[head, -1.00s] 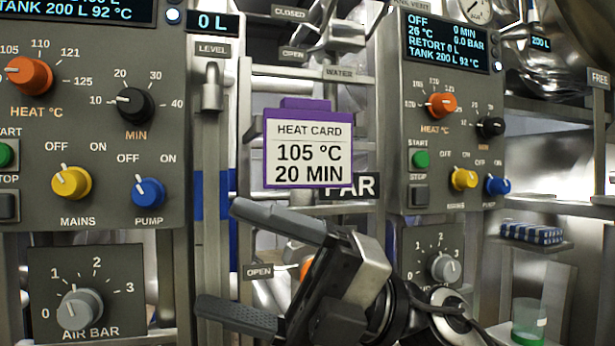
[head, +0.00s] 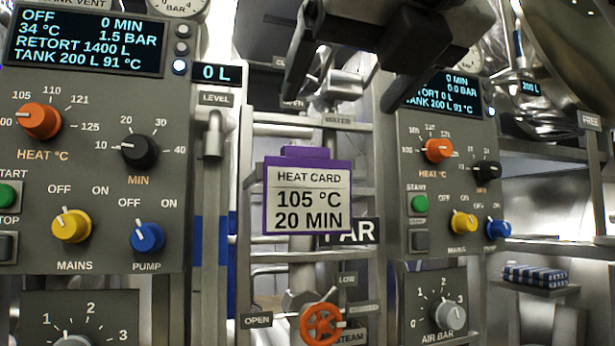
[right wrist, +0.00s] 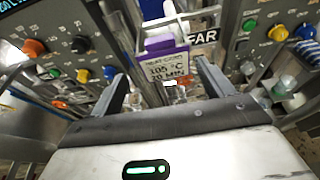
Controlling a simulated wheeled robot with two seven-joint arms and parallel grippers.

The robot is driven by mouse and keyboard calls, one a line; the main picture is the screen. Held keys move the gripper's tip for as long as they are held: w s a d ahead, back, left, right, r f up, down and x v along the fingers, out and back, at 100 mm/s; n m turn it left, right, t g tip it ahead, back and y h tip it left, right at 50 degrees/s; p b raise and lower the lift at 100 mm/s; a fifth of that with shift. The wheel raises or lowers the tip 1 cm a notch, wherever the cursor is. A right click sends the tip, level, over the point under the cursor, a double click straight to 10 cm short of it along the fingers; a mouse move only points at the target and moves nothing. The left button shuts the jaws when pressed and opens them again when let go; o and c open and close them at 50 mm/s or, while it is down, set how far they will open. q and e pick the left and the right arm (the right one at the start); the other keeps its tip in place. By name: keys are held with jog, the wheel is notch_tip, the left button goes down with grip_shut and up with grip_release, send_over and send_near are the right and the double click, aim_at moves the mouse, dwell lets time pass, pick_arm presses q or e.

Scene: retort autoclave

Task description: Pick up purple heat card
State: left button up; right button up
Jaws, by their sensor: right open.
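The purple heat card (head: 307,195) stands upright near the middle of the head view, with a white face reading "HEAT CARD 105 °C 20 MIN". It also shows in the right wrist view (right wrist: 166,62). My right gripper (head: 372,38) is at the top of the head view, dark and partly cut off, above and to the right of the card. In the right wrist view its two fingers (right wrist: 163,80) are apart, with the card showing ahead between them and nothing held. My left gripper is not in view.
Control panels with knobs stand left (head: 100,200) and right (head: 445,170) of the card. An orange valve wheel (head: 321,325) is below it and a "FAR" sign (head: 352,232) is just behind. A blue-and-white item (head: 534,276) lies on a right shelf.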

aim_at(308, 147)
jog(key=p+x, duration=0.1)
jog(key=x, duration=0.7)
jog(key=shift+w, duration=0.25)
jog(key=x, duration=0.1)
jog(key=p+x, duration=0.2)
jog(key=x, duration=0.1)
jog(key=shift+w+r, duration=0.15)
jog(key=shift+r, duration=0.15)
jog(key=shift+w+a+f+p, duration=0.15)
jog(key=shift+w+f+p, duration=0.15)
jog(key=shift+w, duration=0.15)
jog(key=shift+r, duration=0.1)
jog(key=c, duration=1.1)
═══
→ **TASK**:
Quote, please, every line of the material above from its start through the line that has "State: left button up; right button up", reproducing the words exactly and dropping any images.

→ **OUTPUT OF THE TASK**:
[head, -1.00s] 
[head, +0.00s] 
[right wrist, +0.00s] 
Controlling a simulated wheeled robot with two seven-joint arms and parallel grippers.

The robot is driven by mouse and keyboard calls, one a line; the main picture is the screen. Held keys move the gripper's tip for as long as they are held: w s a d ahead, back, left, right, r f up, down and x v along the fingers, out and back, at 100 mm/s; n m turn it left, right, t g tip it ahead, back and y h tip it left, right at 50 degrees/s; p b raise and lower the lift at 100 mm/s; a fifth of that with shift. The wheel raises or lowers the tip 1 cm a notch, wherever the cursor is. A right click sends the tip, level, over the point under the cursor, a double click straight to 10 cm short of it along the fingers; a mouse move only points at the target and moves nothing. The left button shuts the jaws when pressed and opens them again when let go; o and c open and close them at 50 mm/s or, while it is down, set how far they will open. q and e pick the left and the right arm (the right one at the start); the other keeps its tip in place. By name: keys are held with jog, the wheel is notch_tip, the left button goes down with grip_shut and up with grip_release, send_over and send_near are the right and the double click, aim_at moves the mouse, dwell lets time pass, pick_arm presses q or e.

Scene: retort autoclave

Task description: Pick up purple heat card
State: left button up; right button up

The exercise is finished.